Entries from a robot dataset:
__________

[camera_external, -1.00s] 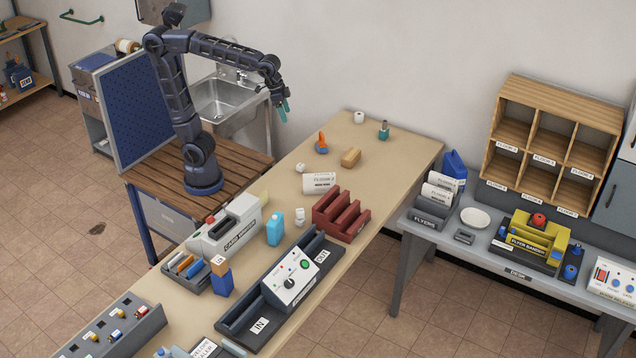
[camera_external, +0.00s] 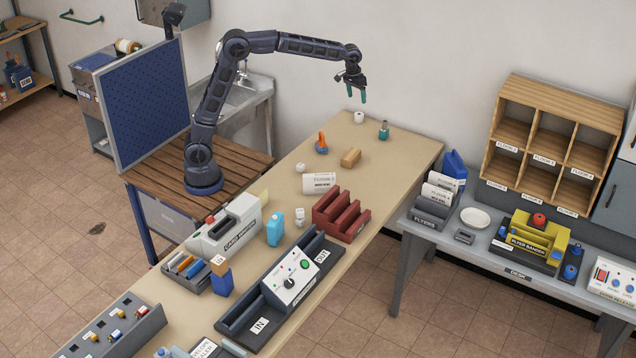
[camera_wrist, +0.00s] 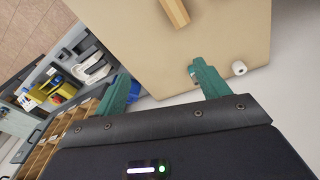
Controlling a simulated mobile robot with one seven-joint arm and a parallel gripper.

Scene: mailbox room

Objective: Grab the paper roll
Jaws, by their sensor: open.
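The paper roll (camera_external: 359,117) is a small white cylinder with a hole, standing at the far end of the long beige table. In the wrist view the roll (camera_wrist: 239,68) shows just right of the right finger, near the table edge. My gripper (camera_external: 357,97) is open and empty, raised in the air above that end of the table, with its teal fingers pointing down. In the wrist view the gripper (camera_wrist: 165,85) has its two teal fingers wide apart, with no object held between them.
A small teal bottle (camera_external: 384,131) stands to the right of the roll. A tan block (camera_external: 351,157) and an orange-handled tool (camera_external: 321,144) lie nearer on the table. The grey wall (camera_external: 400,50) rises behind. A wooden pigeonhole shelf (camera_external: 553,140) stands to the right.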

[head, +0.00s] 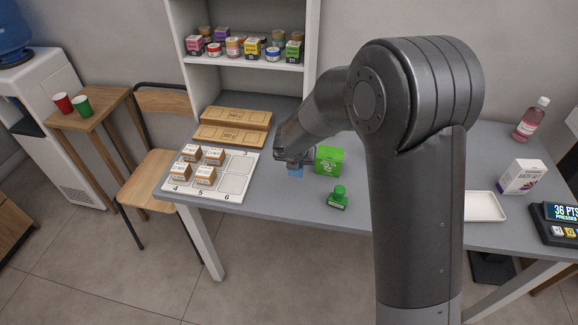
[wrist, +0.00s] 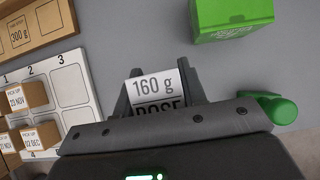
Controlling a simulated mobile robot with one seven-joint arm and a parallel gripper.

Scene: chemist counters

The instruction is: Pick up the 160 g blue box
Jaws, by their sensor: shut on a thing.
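The blue box (head: 295,172) shows as a small blue patch under my gripper (head: 294,160) in the head view. In the wrist view, the box (wrist: 154,88) shows a white label reading "160 g", with part of another word below it. It sits between the two fingers of my gripper (wrist: 155,92), which are shut on it. Most of the box is hidden by the fingers and the gripper body. I cannot tell whether it still touches the grey counter.
A white tray (head: 484,206) lies right. Bare counter (head: 290,205) is in front.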

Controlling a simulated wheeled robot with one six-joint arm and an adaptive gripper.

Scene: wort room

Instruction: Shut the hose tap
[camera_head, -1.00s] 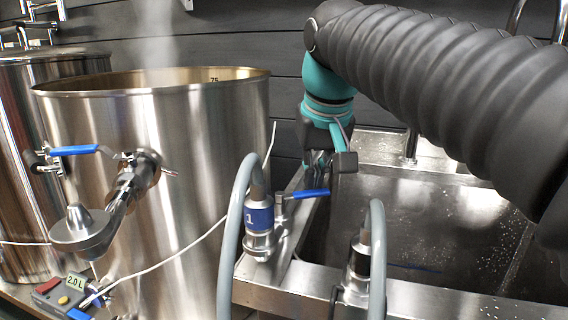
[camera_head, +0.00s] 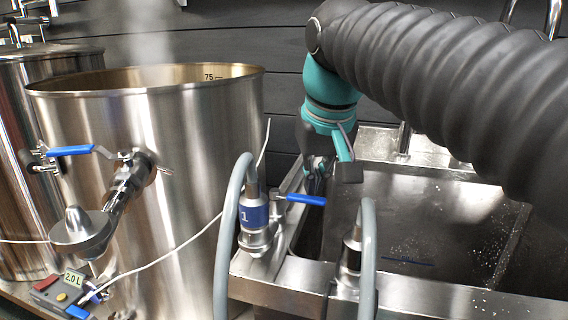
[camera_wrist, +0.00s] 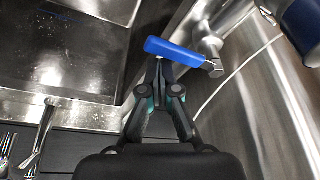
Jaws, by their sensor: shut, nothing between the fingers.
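The hose tap sits at the top of a steel fitting beside the grey hose with a blue band marked 1 (camera_head: 254,215). Its blue lever (camera_head: 305,199) points right, towards the sink, in the head view. In the wrist view the lever (camera_wrist: 178,51) lies across just beyond my fingertips.
A large steel kettle (camera_head: 190,130) with its own blue-handled valve (camera_head: 70,151) stands left. A steel sink (camera_head: 425,230) lies right, with a second grey hose (camera_head: 369,250) at its front rim. A white cable (camera_head: 165,255) crosses the kettle front.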

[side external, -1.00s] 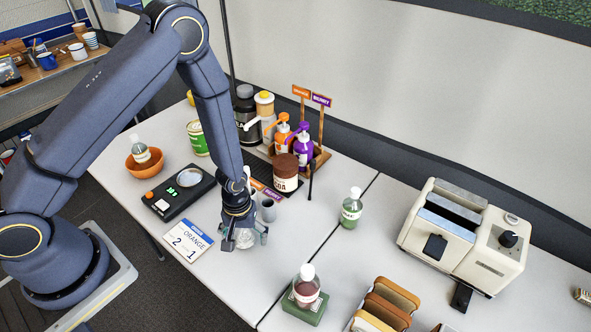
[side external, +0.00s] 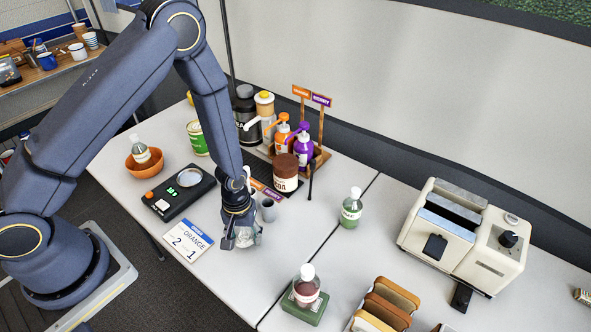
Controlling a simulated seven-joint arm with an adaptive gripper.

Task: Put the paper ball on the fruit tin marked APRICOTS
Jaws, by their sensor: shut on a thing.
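My gripper (side external: 242,240) points down low over the table, just right of the orange card. It is shut on the paper ball (side external: 243,238), a crumpled pale lump mostly hidden between the fingers. A green tin (side external: 197,138) with a pale label stands upright at the back left, behind the scale and left of my forearm. Its label is too small to read, so I cannot tell whether it says APRICOTS. No other fruit tin is plain in view.
A black scale (side external: 170,192) and an orange bowl (side external: 144,164) holding a bottle lie left. A brown cocoa jar (side external: 286,172), grey cup (side external: 268,210) and pump bottles (side external: 303,148) stand close behind my gripper. A green bottle (side external: 351,207) stands right.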

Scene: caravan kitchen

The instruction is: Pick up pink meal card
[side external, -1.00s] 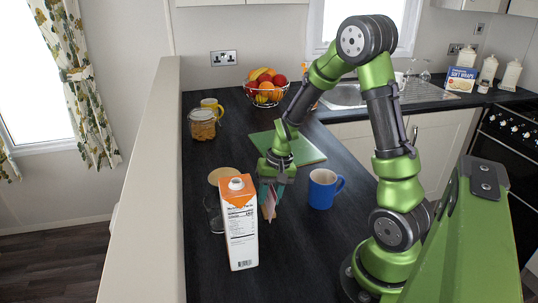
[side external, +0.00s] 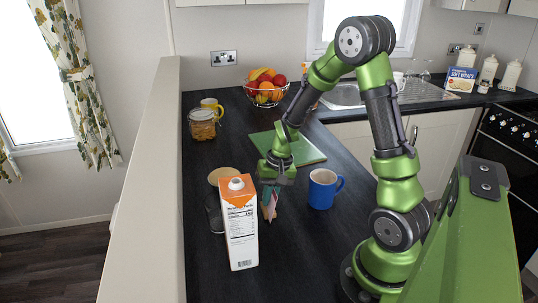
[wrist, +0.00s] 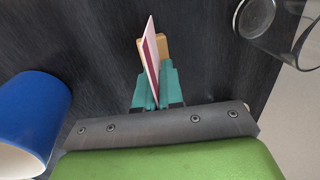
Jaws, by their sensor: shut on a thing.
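The pink meal card (wrist: 151,50) stands on edge between the teal fingers of my gripper (wrist: 154,88) in the wrist view. My gripper is shut on the card. A small tan wooden piece (wrist: 164,46) shows right behind the card; I cannot tell whether they touch. In the side view my gripper (side external: 270,193) points down at the counter, and the card (side external: 269,212) shows small below the fingers, partly hidden by them.
An orange and white carton (side external: 240,225) stands just left of my gripper, with a clear glass (side external: 214,214) behind it. A blue mug (side external: 322,190) stands close on the right. A green board (side external: 305,150) and fruit basket (side external: 266,92) lie farther back.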

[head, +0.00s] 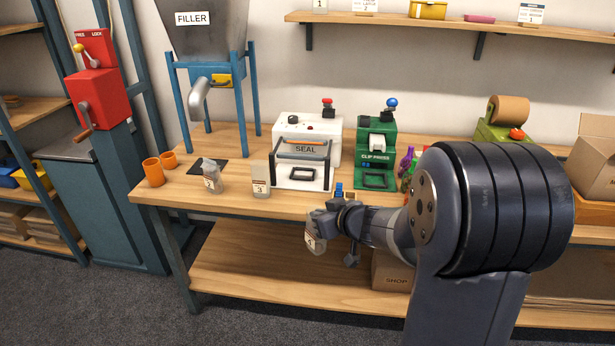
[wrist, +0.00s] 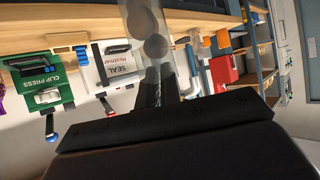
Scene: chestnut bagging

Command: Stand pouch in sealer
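The white sealer (head: 308,172), marked SEAL, stands on the bench with a red knob on top. It also shows in the wrist view (wrist: 108,82), where the picture is upside down. My gripper (head: 322,222) is in front of the bench's front edge, below and in front of the sealer. It is shut on a clear, labelled pouch (head: 314,242), which hangs beside the fingers. In the wrist view the pouch (wrist: 146,28) shows round brown contents between or beyond my dark fingers (wrist: 160,90). Its lower end is cut off by the frame there.
A green clip press (head: 375,152) stands to the right. A small blue item (head: 338,189) sits at the bench's front edge (head: 230,212). Two orange cups (head: 153,172) stand at left.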

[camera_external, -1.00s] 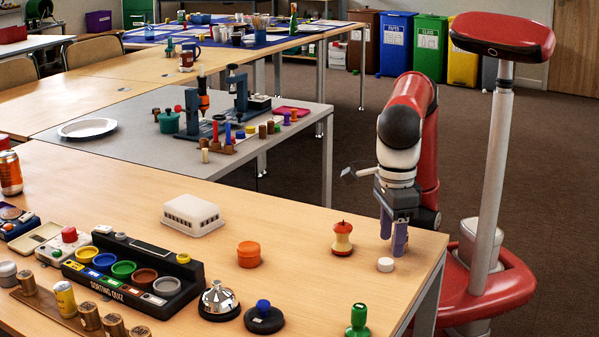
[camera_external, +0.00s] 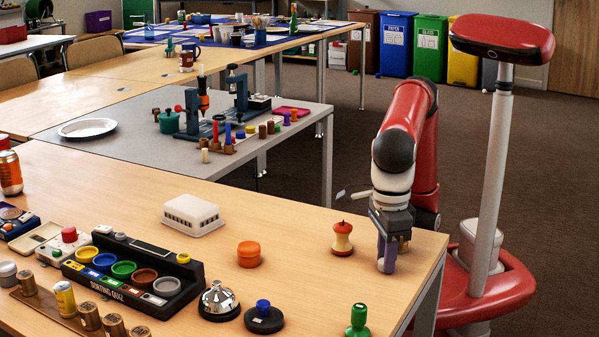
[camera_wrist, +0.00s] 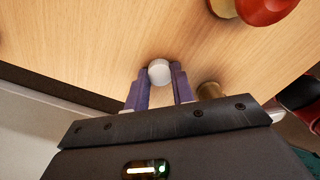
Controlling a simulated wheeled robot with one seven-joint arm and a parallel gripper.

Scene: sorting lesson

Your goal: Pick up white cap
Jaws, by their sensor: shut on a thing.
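The white cap (camera_wrist: 159,72) is a small round disc between my two purple fingertips in the wrist view. My gripper (camera_external: 386,266) is shut on it, low at the table's right end. In the external view the fingers hide the cap. Whether the cap touches the table or is just off it, I cannot tell.
A red and yellow apple-core-shaped object (camera_external: 342,238) stands close to the left of my gripper. It also shows at the top of the wrist view (camera_wrist: 262,8). A brass-coloured object (camera_wrist: 209,91) is beside the right finger. An orange pot (camera_external: 248,254) and a green stamp (camera_external: 357,320) stand farther off.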

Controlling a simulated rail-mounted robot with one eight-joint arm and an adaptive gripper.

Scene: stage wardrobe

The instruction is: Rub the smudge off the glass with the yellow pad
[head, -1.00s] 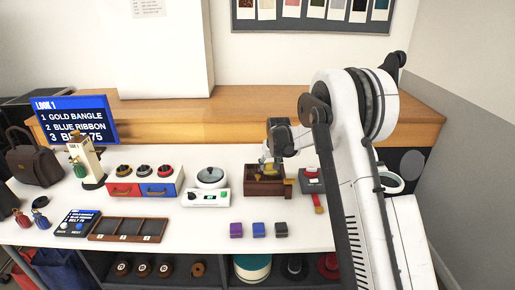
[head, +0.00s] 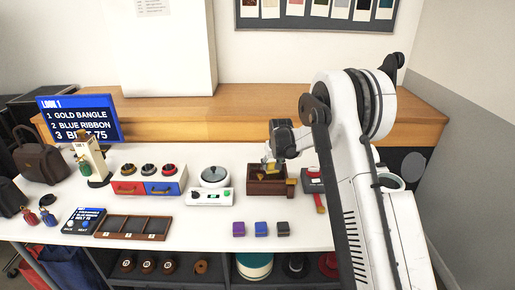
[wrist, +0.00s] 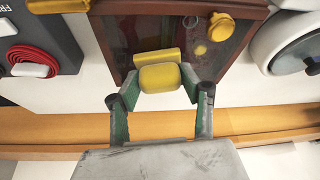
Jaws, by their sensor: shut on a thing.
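My gripper (wrist: 157,76) is shut on the yellow pad (wrist: 160,78), a rounded block between its fingertips. It is over the dark glass (wrist: 180,40) of a brown wooden box. I cannot tell whether the pad touches the glass. A faint round mark (wrist: 200,50) shows on the glass to the right of the pad; it may be the smudge. A yellow bar (wrist: 157,57) lies just beyond the pad.
A red-banded item (head: 313,176) stands right of the box, and a white scale-like device (head: 209,196) with a round dish left of it. Purple, blue and black blocks (head: 260,229) sit in front.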

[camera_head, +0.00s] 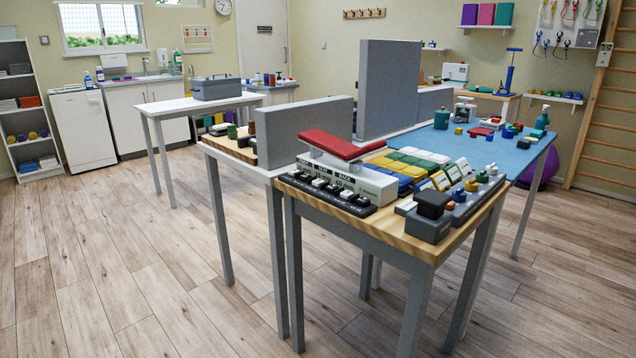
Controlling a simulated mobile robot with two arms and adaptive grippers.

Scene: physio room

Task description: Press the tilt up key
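A dark key strip (326,193) with several light and dark keys lies along the front left edge of the near wooden-topped table (408,240). Behind it stands a white control box (348,181) with dark lettering; one label seems to read "BACK", the others are too small to read surely. I cannot tell which key is the tilt up key. A model couch with a red top (342,145) stands at the box. Neither of my grippers is in view.
Grey upright panels (388,90) stand behind the couch. Coloured blocks and a dark grey device (430,222) crowd the near table's right part. A blue-topped table (480,145) adjoins it. The wooden floor (140,260) at left is clear.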

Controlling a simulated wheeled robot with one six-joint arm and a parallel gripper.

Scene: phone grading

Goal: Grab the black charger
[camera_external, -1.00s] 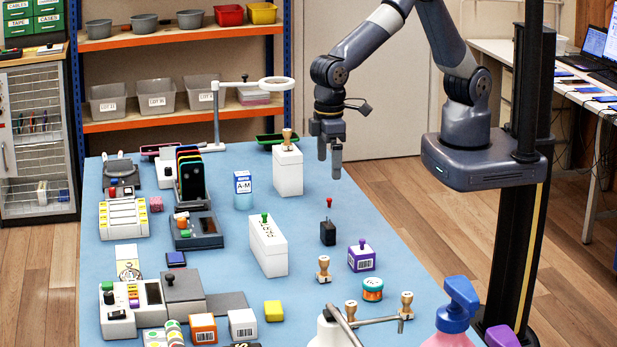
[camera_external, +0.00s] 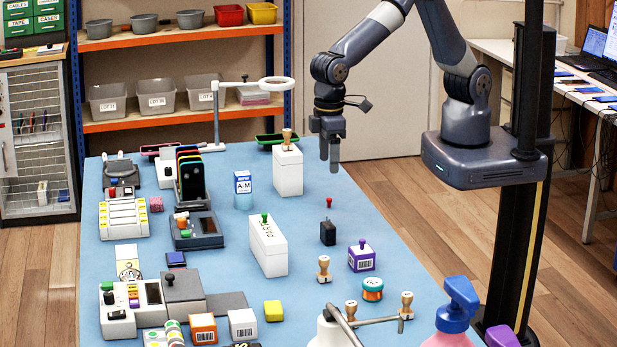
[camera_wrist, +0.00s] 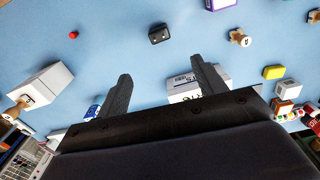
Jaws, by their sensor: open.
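The black charger (camera_external: 328,233) is a small dark block standing on the blue table, right of the middle in the external view. A small red knob shows just above it in that view. In the wrist view the charger (camera_wrist: 159,34) lies at the top centre, beyond the fingertips, and the red knob (camera_wrist: 73,35) lies apart to its left. My gripper (camera_external: 331,165) hangs above the table's far right edge, up and away from the charger. Its two fingers (camera_wrist: 158,70) are spread with nothing between them in the wrist view.
A purple-topped box (camera_external: 361,257) and a wooden stamp (camera_external: 324,270) stand near the charger. A long white box (camera_external: 268,246) stands to its left, and a white block with a wooden stamp (camera_external: 288,172) stands farther back.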

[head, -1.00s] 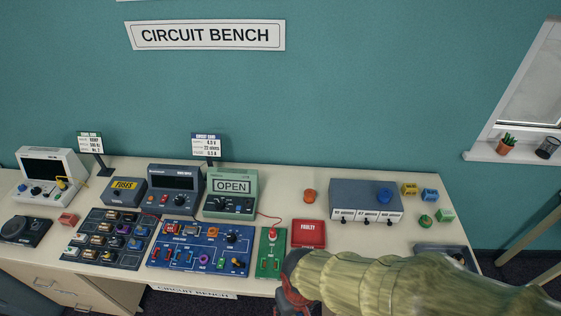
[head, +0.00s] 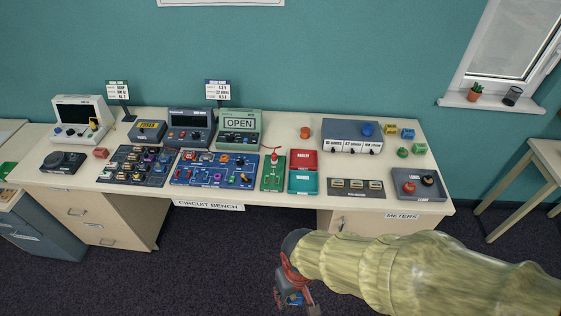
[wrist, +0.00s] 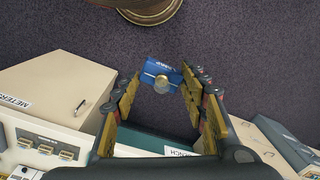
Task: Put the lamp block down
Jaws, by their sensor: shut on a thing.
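The lamp block is a small blue block with a pale label and a round brassy lamp on it. It shows between my fingertips in the wrist view (wrist: 160,72) and partly in the head view (head: 294,299). My gripper (head: 295,293) is shut on it, with a finger on either side in the wrist view (wrist: 163,82). The gripper hangs in front of the bench, with dark carpet behind it in the picture. The circuit bench (head: 80,177) stands beyond it. The fingers hide part of the block in the head view.
A blue circuit board (head: 213,181), a dark module rack (head: 137,180), a green board (head: 272,173), a red FAULTY tray (head: 303,160) and a teal tray (head: 303,183) crowd the bench's front. Bare bench top shows near the right middle.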

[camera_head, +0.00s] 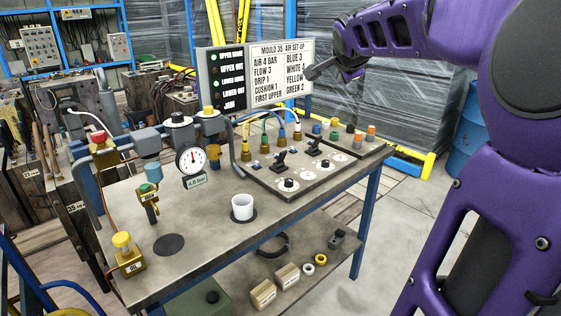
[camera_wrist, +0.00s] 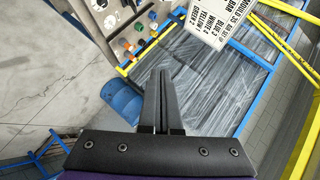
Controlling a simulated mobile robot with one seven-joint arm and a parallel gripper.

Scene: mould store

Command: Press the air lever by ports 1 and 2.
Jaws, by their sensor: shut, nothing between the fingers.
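A panel (camera_head: 262,180) on the bench carries two black levers, one at the left (camera_head: 280,160) and one further right (camera_head: 315,147). Behind them is a row of brass ports (camera_head: 265,145) with coloured hoses. The port numbers are too small to read, so I cannot tell which lever is by ports 1 and 2. My gripper (camera_head: 312,73) is high above the panel's back right, beside the sign's right edge and apart from the levers. In the wrist view its fingers (camera_wrist: 161,78) are together and empty. The levers are not visible there.
A set-up sign (camera_head: 281,75) stands behind the panel. Several coloured caps (camera_head: 358,138) sit at the panel's right. A blue drum (camera_wrist: 122,103) stands on the floor beyond.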

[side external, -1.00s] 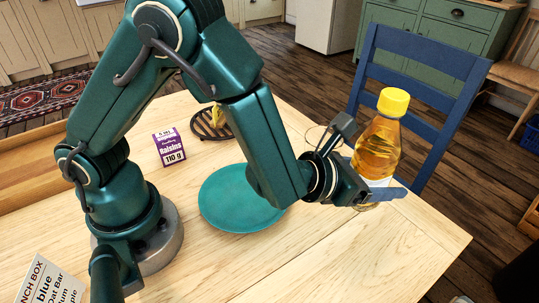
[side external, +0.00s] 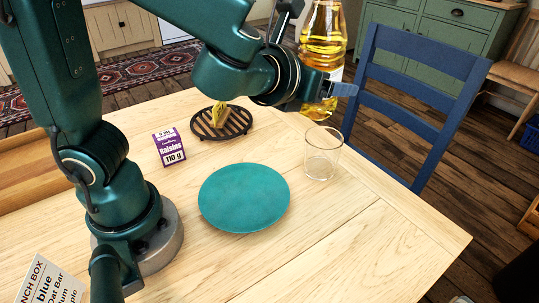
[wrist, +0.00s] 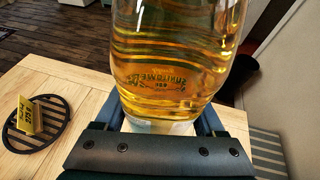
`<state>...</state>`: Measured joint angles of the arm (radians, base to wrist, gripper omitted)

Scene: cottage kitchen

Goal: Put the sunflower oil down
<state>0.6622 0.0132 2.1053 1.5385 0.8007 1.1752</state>
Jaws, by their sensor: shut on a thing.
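The sunflower oil (side external: 323,38) is a clear bottle of golden oil, held upright above the far part of the table in the side view. Its top is cut off by the picture's edge. My gripper (side external: 328,86) is shut on the lower part of the bottle. In the wrist view, the oil (wrist: 178,60) fills the middle between my two fingers (wrist: 166,122), with its printed label seen through the liquid. The bottle is clear of the table.
An empty glass (side external: 322,155) stands at the table's right. A teal plate (side external: 244,198) lies mid-table. A raisins box (side external: 169,147) and a black trivet (side external: 236,124) with a small yellow item (side external: 220,115) are behind it. The front right tabletop (side external: 390,245) is bare.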

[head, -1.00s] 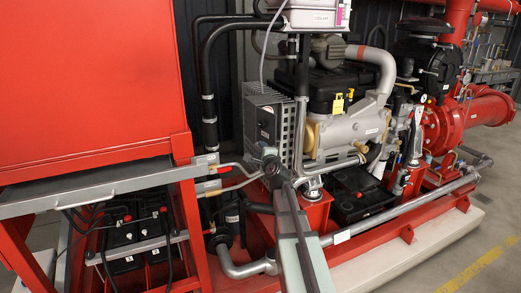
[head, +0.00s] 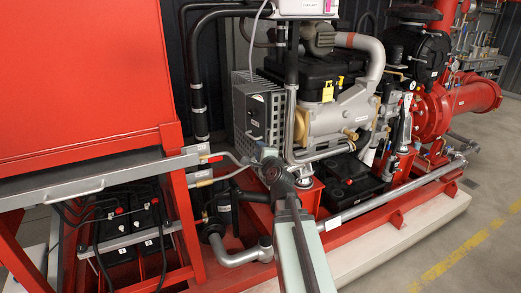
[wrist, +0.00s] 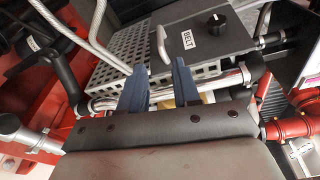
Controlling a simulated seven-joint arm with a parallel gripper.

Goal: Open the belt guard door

__________

§ **OBJECTIVE**
Make an exact copy of the lines from the top of the material through the line with "Objective: Grab the paper roll", pictures excluded.

§ **EXERCISE OUTPUT**
[camera_external, -1.00s] 
[camera_external, +0.00s] 
[camera_wrist, +0.00s] 
Controlling a simulated mobile robot with one seven-joint arm and a parallel gripper.

Scene: mailbox room

Objective: Grab the paper roll

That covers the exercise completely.